# The request
Set down the data below from its first line to the line holding "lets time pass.", inclusive; omit all pictures.

------ Records shown

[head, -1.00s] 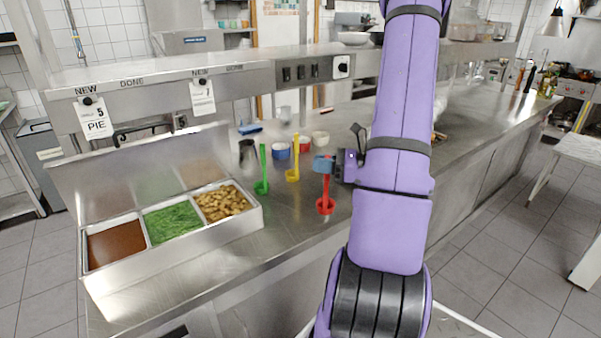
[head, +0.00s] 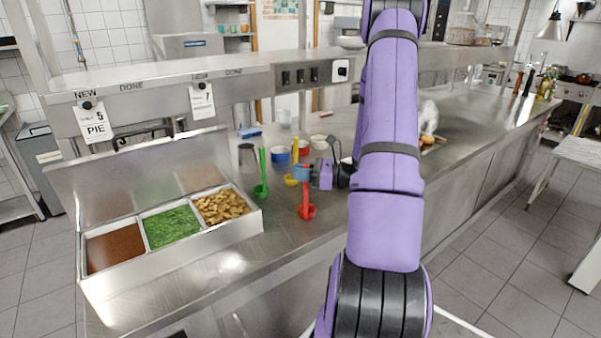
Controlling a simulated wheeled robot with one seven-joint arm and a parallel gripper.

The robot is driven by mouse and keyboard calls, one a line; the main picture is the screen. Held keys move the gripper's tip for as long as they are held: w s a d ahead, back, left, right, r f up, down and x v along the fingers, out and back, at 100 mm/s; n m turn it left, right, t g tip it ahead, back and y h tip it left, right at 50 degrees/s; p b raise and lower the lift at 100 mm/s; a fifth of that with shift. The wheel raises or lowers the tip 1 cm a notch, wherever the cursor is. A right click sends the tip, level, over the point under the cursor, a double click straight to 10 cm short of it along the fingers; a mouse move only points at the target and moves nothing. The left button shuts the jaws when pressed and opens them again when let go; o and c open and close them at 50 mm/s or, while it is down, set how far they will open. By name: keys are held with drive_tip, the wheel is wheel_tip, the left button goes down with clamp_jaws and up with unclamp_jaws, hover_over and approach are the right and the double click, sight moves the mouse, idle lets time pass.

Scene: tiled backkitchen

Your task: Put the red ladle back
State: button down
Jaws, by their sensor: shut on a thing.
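The red ladle (head: 307,210) hangs upright, bowl down, from my gripper (head: 304,173) in the head view. The blue-grey fingers are shut on its upper handle. I cannot tell whether its bowl touches the steel counter. A green ladle (head: 262,174) stands upright to its left. A yellow ladle (head: 295,148) stands behind, partly hidden by my gripper. At the left is a steel food bin (head: 170,258) with three compartments: brown sauce (head: 113,249), chopped greens (head: 172,227) and tan chunks (head: 224,207).
A dark metal cup (head: 246,158), a blue bowl (head: 281,154), a red bowl (head: 304,146) and a cream bowl (head: 319,141) stand behind the ladles. The counter (head: 283,240) is clear in front. A steel shelf (head: 150,70) with hanging tags runs above the back.

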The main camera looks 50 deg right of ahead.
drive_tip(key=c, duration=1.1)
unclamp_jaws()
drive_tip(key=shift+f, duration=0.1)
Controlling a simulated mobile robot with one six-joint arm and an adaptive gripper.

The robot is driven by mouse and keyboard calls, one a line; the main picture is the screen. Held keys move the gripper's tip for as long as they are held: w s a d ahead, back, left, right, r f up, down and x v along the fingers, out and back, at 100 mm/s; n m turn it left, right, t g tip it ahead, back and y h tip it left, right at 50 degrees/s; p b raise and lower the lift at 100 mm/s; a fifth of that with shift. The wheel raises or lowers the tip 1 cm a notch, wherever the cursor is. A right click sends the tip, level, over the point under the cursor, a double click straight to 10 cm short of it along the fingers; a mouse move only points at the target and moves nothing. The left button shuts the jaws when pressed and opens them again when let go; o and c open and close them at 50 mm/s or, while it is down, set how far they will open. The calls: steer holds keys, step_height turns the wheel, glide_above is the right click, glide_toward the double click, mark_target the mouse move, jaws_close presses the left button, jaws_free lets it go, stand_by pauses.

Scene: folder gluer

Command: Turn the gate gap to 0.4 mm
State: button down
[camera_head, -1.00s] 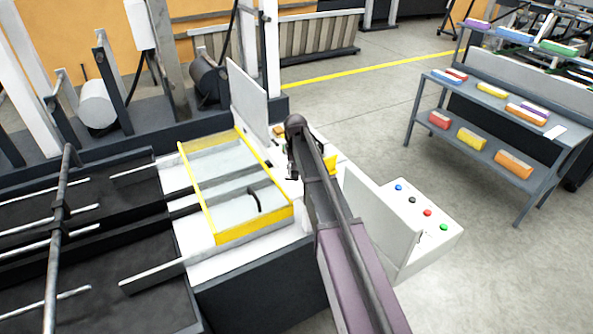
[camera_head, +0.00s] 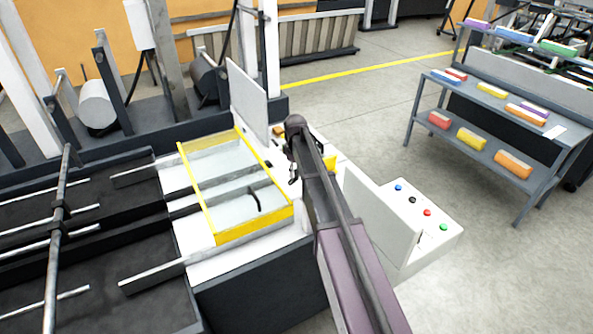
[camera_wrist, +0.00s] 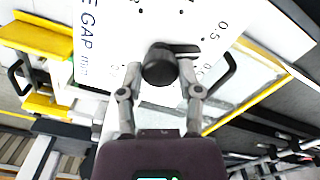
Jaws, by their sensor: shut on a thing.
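The gate gap knob (camera_wrist: 160,66) is a dark round knob with a pointer bar, in the upper middle of the wrist view. It sits on a white dial plate (camera_wrist: 120,30) printed with "GAP" and a mark of 0.5. The pointer points right, close below the 0.5 print; other numbers are partly hidden. My gripper (camera_wrist: 160,82) has its two fingers on both sides of the knob and is shut on it. In the head view my arm hides the knob and the dial, and only a bit of my gripper (camera_head: 292,172) shows.
A yellow-framed clear guard (camera_head: 245,233) lies left of my arm. A white upright panel (camera_head: 248,103) stands behind it. A sloped control box (camera_head: 440,240) with several coloured buttons is at the right. A shelf rack (camera_head: 480,125) with coloured boxes stands farther right on open floor.

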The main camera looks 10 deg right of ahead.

------------

# Answer
[head, -1.00s] 
[head, +0.00s] 
Controlling a simulated wheeled robot with one seven-joint arm and a parallel gripper.

The robot is driven by mouse and keyboard calls, one a line; the main picture is the screen. Held keys move the gripper's tip for as long as they are held: w s a d ahead, back, left, right, r f up, down and x v along the fingers, out and back, at 100 mm/s; n m turn it left, right, t g tip it ahead, back and y h tip it left, right at 50 degrees/s; p b raise and lower the lift at 100 mm/s; a fifth of that with shift. The wheel raises or lowers the tip 1 cm a notch, wherever the cursor is. A right click sends the tip, level, over the point under the cursor, a double click straight to 10 cm short of it along the fingers; a mouse move only points at the target and moves nothing. The left button shuts the jaws when pressed and opens them again when let go; o and c open and close them at 50 mm/s or, while it is down, set how far they will open. By name: keys are held with drive_tip, the wheel is wheel_tip, the left button goes down with clamp_jaws and up with unclamp_jaws, hover_over and approach are the right and the double click, sight moves the mouse, idle lets time pass.

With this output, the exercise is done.